Lennar plans to build 144 single-family houses and 87 townhouse units as part of Hudson Pointe II.

Plans continue to move ahead to build more than 200 single-family houses and townhouse units as part of the second phase of the Hudson Pointe development in Oswego.

At their June 6 meeting, the majority of planning and zoning commissioners recommended approval of plans for the project, planned for 81.1 acres on the east side of Harvey Road, generally south of Wolfs Crossing Road.

The land, which currently is used for agriculture and is unincorporated, is immediately south of the existing phase of Hudson Pointe. Lennar plans to build 144 single-family houses and 87 townhouse units as part of Hudson Pointe II.

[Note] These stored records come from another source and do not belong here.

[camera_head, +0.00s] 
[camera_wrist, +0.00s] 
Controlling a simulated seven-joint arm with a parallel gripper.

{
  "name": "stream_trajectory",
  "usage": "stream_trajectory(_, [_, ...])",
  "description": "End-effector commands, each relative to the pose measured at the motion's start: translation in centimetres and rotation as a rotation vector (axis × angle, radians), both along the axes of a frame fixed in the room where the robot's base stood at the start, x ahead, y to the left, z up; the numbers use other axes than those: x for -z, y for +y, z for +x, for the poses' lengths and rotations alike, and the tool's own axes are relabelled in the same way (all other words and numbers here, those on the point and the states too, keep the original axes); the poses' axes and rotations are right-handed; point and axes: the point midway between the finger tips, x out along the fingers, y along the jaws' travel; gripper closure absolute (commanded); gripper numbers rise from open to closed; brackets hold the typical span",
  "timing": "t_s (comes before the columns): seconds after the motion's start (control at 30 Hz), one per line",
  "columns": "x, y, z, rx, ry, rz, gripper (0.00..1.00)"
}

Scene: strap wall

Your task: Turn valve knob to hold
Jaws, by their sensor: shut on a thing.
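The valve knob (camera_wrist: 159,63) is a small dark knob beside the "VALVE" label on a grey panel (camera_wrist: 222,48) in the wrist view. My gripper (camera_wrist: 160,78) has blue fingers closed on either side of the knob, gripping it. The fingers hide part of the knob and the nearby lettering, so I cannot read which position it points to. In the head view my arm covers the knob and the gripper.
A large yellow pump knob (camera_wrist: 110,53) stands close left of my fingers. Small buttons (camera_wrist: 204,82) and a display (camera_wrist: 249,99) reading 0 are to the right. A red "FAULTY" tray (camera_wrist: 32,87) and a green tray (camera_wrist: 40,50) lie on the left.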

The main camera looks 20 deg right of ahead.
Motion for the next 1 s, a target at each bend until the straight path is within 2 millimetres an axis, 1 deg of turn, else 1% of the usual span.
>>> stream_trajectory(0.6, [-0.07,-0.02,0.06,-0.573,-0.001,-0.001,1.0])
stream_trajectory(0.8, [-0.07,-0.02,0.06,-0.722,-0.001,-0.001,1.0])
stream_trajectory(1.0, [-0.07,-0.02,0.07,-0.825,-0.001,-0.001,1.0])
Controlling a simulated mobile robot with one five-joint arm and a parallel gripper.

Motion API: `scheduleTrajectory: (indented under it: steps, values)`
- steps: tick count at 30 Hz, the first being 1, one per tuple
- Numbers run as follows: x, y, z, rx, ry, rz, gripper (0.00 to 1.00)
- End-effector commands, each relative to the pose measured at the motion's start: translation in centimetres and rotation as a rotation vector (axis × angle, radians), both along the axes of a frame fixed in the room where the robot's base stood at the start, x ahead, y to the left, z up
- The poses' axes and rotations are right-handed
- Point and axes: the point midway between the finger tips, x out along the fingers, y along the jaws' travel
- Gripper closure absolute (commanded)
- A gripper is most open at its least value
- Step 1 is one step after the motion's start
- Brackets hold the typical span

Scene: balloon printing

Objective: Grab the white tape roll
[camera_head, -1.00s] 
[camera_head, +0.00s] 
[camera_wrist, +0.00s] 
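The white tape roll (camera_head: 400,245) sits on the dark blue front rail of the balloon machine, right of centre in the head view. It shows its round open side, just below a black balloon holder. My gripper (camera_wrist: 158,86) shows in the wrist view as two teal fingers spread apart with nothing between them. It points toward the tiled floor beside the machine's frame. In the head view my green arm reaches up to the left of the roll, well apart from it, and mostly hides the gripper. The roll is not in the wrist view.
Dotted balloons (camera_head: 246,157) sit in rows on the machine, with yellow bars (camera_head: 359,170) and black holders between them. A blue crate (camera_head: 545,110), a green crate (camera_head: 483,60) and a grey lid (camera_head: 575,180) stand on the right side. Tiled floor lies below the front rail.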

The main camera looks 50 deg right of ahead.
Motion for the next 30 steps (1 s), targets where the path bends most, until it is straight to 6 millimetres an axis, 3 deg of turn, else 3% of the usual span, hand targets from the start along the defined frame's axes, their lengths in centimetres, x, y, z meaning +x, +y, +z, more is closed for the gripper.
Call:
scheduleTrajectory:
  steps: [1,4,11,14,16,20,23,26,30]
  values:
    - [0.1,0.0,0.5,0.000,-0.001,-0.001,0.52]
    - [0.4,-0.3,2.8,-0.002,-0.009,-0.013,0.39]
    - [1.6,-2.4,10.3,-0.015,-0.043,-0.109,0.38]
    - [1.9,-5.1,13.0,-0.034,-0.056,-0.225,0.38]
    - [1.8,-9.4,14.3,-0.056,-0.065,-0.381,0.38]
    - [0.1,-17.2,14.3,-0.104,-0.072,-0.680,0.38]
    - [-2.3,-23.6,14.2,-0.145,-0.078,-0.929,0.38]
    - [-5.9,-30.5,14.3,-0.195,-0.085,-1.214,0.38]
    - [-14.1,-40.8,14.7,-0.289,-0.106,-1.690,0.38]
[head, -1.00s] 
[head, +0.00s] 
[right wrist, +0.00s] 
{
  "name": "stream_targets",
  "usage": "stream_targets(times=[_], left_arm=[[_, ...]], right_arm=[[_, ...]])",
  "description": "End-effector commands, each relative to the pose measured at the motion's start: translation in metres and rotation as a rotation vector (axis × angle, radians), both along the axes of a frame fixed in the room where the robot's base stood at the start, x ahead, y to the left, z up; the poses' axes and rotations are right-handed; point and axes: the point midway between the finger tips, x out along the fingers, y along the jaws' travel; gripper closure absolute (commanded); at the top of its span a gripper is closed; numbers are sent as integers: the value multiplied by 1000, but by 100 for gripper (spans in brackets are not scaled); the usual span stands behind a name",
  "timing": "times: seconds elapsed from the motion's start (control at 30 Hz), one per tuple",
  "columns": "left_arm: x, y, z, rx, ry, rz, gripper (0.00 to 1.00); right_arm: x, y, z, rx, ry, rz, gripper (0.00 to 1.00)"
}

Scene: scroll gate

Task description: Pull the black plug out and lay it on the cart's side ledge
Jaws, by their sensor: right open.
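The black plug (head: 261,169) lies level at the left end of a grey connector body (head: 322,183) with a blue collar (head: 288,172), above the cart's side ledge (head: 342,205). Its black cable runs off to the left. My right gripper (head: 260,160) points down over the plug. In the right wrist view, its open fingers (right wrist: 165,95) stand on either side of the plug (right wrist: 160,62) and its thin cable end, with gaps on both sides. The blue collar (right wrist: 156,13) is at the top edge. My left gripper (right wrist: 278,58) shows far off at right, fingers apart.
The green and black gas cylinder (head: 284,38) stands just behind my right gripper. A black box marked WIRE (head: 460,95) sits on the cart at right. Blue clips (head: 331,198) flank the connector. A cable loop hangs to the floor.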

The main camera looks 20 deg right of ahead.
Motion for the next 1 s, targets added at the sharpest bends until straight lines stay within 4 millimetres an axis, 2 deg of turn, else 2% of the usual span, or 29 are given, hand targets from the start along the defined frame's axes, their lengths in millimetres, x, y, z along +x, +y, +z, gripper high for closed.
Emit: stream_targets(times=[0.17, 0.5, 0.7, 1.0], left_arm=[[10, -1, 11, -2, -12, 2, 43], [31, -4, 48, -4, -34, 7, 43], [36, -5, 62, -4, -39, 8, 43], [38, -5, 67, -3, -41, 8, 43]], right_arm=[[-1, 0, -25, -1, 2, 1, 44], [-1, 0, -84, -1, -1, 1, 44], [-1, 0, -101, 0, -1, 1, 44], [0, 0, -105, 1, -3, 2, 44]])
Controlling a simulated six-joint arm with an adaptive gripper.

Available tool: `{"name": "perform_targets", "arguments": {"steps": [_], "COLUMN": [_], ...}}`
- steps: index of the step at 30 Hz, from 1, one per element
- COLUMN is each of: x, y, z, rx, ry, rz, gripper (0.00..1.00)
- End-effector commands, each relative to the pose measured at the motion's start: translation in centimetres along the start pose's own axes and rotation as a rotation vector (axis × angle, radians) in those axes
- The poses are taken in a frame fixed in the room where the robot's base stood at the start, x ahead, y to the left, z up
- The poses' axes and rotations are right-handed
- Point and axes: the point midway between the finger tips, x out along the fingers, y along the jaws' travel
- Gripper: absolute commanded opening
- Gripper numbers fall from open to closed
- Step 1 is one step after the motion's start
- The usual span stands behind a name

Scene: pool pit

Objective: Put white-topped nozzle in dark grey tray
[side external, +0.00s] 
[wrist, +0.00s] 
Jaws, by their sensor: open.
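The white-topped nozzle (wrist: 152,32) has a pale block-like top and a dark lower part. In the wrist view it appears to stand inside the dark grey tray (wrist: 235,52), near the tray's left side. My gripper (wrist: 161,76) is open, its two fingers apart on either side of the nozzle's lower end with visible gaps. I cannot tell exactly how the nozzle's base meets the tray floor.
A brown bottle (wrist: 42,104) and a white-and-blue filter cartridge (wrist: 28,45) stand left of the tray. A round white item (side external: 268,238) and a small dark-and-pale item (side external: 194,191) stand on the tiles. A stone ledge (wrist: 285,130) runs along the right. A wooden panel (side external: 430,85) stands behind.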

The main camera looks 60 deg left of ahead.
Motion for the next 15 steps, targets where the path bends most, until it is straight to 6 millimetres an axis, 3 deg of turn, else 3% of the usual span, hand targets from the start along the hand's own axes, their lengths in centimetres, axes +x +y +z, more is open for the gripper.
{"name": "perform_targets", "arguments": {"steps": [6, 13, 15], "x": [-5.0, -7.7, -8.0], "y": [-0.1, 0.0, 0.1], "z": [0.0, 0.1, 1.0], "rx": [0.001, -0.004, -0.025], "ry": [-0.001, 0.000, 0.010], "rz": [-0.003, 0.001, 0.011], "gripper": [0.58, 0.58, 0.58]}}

Voting “no” was commissioner Justin Sather.

“I think it’s too much in too small of an area,” Sather said. “I just don’t like it. The east side of Oswego continues to get smaller and smaller lots with houses stacked closer and closer to each other. It is overburdening this side of Oswego.”

The lot sizes for the single-family homes would range in size from 8,250 square feet to 9,300 square feet. The 87 townhouse units would be spread across 19 buildings with each building containing four to five units.

Village planner Rachel Riemenschneider said the proposed use and proposed density – 2.85 units per acre – is consistent with the village’s Comprehensive Plan. Oswego village trustees now will review the plans.

The Village Board in February approved concept plans for the project after the planning and zoning commission had recommended approval of the plans.

Hudson Pointe Phase I is composed of 145 single-family houses and an apartment community called Emblem. Phase 2 of the development would be just south of the existing phase.

“Hudson Pointe Phase I is Lennar’s most popular community in all of Chicagoland,” John McFarland, representing the developer, told commissioners. ‘We’ve had great success and interest in it. We’ve been marketing there for about two years and we’ve sold 112 homes as of this past weekend there.”

Homes in Phase 2 are expected to sell between $390,000 and $530,000, McFarland said.

At the meeting in February, planning and zoning commission chairman Charlie Pajor asked him why he thought townhouses were an important part of the project.

“Why townhomes as opposed to additional detached single-family?” Pajor asked.

McFarland responded that doing so broadens the housing market.

“These aren’t small townhomes,” he said. “These townhomes are 1,700 to 2,000 square feet. They have two-car garages, three bedrooms and two baths. It just provides a niche for that person that doesn’t want to rent a walk-up apartment but maybe can’t quite yet afford a single-family home but wants to be a homeowner.”

The townhouses would not be offered for rent. However, an owner could decide to rent out a townhouse.

“If somebody wants to rent their place out, they could,” McFarland said.